Monday, March 2, 2015

WR250R swingarm bearing replacement

The WR has four needle bearings in the main swingarm pivot, two on each side set to precise depths from each end. During disassembly and inspection I noticed the steel tubes that slide into the bearings had some wear. While they may have survived another season, I figured it was worth replacing them now while I have the time and everything's apart anyway.

I only found replacement bearing kits from Moose Racing and All Balls. The Moose kit was cheaper so I ordered it, but the package I received was labelled in fine print as being made by All Balls. Go figure.

Removing the old bearings

The outside bearings on each arm can be removed using a blind bearing puller like the one shown below. It's a handy kit and well worth the $150 to save hassle during inevitable bearing replacements on any two-wheeled (or more) toy.


Unfortunately, impact forces from using a bearing puller are not nice for precision aluminum parts like the swingarm. So to remove the inner bearings, I used my little arbor press to push out the inner bearings with an aluminum cylinder I turned on the lathe to just fit inside the tube. The bearings came out like butter, no impact needed.

Pressing the new bearings

Amazingly, the swingarm fits perfectly within the frame of my arbor press. This means I can press all four bearings in to the correct depth using a simple tool.

The WR manual says the inner bearings need to be pressed in 8.5mm from the inside end, and the outer bearings 15mm from the outside end. I wrote these numbers on the swingarm. On my lathe, I machined a simple aluminum cylinder with a cap to push on the bearing. The part that goes into the tube was machined to 8.5 mm long, and then I made a short piece that was 6.5 mm long (labelled 15 mm in the photo). When stacked together, they give 15mm of pushing depth.


Now it's a simple matter of pressing the bearings. 

First the inside bearings.
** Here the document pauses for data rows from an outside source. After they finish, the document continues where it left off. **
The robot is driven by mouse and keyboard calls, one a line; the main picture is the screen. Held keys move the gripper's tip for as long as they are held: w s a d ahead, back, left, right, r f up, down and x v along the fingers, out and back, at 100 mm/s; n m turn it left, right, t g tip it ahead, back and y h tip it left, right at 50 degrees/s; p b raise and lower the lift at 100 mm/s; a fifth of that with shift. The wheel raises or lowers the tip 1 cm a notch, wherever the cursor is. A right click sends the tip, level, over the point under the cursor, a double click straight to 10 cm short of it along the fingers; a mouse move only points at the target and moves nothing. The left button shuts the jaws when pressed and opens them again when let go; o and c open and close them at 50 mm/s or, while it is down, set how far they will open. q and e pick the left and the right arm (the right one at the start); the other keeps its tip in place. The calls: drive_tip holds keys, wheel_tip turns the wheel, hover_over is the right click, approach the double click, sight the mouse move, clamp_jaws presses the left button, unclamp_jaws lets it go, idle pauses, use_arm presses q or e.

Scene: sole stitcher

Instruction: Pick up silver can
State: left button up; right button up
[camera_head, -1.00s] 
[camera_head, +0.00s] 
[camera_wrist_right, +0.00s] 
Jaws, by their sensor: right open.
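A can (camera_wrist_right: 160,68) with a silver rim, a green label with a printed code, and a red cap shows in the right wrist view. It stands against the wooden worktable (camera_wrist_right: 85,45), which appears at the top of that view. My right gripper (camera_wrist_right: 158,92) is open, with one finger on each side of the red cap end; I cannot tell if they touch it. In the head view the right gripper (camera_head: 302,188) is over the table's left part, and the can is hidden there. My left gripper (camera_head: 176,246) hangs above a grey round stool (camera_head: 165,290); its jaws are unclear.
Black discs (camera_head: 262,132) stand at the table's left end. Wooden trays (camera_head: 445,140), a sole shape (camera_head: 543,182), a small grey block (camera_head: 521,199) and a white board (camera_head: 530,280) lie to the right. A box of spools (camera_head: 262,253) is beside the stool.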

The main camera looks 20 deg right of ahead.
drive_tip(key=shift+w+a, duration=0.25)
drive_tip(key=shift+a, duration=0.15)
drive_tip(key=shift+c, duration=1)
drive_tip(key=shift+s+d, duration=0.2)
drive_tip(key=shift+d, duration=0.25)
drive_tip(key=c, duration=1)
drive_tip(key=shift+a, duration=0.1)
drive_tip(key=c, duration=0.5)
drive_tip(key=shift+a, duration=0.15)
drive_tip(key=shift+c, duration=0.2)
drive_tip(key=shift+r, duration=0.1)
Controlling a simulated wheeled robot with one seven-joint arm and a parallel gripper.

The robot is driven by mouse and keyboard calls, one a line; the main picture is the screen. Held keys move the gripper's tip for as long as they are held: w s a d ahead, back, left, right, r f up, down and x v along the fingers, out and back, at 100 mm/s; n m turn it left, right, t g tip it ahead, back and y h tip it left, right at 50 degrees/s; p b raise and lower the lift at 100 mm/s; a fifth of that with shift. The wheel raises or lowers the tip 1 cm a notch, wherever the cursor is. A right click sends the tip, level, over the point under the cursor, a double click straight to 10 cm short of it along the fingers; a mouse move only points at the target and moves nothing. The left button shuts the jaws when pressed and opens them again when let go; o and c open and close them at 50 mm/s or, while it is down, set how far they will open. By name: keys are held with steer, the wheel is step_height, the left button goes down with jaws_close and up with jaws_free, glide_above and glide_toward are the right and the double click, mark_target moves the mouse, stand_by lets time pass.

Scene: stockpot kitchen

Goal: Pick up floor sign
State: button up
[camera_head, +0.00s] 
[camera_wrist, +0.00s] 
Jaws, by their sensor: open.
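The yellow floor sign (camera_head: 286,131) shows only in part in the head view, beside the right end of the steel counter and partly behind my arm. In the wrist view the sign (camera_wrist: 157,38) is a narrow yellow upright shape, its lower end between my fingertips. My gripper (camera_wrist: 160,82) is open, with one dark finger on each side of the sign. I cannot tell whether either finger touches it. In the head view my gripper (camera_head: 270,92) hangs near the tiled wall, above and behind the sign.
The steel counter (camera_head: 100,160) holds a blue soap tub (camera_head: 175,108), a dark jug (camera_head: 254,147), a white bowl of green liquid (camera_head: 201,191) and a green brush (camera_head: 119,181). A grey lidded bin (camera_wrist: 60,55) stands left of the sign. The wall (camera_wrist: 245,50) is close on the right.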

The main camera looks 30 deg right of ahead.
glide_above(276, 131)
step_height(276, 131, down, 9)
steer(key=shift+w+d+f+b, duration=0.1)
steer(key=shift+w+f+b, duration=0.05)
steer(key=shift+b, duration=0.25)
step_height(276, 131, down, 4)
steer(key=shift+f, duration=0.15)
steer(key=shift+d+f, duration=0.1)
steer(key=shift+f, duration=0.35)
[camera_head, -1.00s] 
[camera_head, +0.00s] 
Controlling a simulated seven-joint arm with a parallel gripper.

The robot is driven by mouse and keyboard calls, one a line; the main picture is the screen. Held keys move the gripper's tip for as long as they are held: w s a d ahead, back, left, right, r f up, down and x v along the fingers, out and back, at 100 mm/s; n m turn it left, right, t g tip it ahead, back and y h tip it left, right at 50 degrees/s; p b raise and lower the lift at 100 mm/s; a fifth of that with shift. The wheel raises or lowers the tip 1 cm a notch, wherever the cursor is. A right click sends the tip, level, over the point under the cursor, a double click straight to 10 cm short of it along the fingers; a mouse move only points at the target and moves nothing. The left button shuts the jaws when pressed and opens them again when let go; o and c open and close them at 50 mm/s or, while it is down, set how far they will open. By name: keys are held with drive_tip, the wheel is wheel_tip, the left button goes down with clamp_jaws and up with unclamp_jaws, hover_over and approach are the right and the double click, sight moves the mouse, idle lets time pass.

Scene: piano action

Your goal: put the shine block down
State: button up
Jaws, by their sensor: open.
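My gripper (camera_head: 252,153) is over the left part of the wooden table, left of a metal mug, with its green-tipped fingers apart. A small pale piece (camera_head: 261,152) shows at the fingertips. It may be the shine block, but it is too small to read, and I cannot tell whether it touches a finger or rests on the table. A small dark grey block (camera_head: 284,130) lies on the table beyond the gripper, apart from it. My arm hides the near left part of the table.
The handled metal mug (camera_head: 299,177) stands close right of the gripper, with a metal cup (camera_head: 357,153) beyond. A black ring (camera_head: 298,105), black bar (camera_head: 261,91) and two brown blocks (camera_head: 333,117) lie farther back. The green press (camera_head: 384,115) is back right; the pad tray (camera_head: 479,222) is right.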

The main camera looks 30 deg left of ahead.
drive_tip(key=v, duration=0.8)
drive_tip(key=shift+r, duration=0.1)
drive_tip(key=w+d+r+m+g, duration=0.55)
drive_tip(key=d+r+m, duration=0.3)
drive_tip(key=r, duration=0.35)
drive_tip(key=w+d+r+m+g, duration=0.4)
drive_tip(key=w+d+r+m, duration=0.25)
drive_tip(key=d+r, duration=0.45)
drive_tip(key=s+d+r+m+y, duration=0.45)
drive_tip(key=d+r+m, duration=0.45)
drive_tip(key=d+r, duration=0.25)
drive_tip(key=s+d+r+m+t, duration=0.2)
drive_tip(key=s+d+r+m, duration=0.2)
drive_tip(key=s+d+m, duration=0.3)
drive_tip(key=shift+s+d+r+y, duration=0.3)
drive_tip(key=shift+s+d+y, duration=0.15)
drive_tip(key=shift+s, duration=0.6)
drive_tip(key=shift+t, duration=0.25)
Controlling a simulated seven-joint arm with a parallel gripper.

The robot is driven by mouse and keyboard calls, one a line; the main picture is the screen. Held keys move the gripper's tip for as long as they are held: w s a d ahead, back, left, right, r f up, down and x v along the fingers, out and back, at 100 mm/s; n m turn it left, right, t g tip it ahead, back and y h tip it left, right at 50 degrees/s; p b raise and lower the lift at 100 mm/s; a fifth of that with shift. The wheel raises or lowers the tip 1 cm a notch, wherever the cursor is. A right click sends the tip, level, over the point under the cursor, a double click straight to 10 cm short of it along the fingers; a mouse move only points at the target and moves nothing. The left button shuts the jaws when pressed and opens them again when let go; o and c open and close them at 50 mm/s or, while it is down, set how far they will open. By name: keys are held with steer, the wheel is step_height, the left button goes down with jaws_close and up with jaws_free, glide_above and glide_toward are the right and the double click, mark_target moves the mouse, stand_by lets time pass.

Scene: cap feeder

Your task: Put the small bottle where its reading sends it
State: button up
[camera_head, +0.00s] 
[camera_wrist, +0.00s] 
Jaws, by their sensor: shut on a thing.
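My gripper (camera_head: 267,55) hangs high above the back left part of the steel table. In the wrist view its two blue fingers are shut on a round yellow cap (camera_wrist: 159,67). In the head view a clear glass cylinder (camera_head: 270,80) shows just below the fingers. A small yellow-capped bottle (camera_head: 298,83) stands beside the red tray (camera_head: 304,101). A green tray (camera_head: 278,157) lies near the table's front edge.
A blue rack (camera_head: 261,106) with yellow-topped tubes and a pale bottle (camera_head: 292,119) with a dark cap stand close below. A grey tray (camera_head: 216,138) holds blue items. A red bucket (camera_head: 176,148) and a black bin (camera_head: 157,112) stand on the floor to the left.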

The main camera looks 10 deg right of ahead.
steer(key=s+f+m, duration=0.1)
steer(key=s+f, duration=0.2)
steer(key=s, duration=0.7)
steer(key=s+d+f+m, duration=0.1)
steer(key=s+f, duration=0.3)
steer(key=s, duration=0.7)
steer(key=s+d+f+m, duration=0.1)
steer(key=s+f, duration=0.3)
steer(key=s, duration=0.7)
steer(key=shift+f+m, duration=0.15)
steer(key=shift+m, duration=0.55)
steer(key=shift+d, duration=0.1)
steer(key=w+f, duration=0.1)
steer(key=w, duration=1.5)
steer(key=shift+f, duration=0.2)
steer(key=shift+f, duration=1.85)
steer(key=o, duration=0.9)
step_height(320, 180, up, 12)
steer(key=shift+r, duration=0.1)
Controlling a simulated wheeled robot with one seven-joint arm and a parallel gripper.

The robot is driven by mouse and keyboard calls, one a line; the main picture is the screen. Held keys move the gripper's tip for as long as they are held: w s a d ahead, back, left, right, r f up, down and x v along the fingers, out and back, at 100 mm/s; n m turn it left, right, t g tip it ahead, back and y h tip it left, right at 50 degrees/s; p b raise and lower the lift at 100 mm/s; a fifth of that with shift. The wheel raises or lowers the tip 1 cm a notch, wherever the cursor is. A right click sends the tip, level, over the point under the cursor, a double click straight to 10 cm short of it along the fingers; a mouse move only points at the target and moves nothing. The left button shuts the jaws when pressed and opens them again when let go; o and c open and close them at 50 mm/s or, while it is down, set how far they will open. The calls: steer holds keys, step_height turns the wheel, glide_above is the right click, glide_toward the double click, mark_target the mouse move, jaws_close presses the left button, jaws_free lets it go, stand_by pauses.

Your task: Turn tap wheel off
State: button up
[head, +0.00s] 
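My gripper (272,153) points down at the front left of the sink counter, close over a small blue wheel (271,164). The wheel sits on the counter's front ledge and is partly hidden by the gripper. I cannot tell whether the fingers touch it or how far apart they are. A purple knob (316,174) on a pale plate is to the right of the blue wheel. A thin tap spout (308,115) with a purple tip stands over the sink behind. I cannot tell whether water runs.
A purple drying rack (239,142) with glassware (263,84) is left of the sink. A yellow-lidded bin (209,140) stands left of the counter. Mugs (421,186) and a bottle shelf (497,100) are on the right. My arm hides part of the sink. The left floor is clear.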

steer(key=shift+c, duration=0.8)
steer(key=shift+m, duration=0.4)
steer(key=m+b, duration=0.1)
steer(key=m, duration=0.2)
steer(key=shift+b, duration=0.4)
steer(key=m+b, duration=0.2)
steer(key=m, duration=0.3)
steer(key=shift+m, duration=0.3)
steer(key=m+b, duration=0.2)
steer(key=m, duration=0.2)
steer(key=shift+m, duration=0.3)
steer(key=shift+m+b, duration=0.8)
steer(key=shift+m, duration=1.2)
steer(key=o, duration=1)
After applying some grease to the bearing exterior and tube, I carefully started them into position on a chunk of aluminum and then pressed them flush with the end, using the cap to push on the swingarm. 



Then I swapped the locations of the tool and aluminum bar, and pressed again so the tool pushed the bearing in another 8.5 mm from the end. 


Same process for the outer bearings, except I added the little 6.5mm stacker piece to press the full 15mm.

If you don't have an arbor press, it's well worth the $70 to be able to precisely apply these kinds of forces. It only took about 15 minutes to press in all four bearings, nothing misaligned or damaged.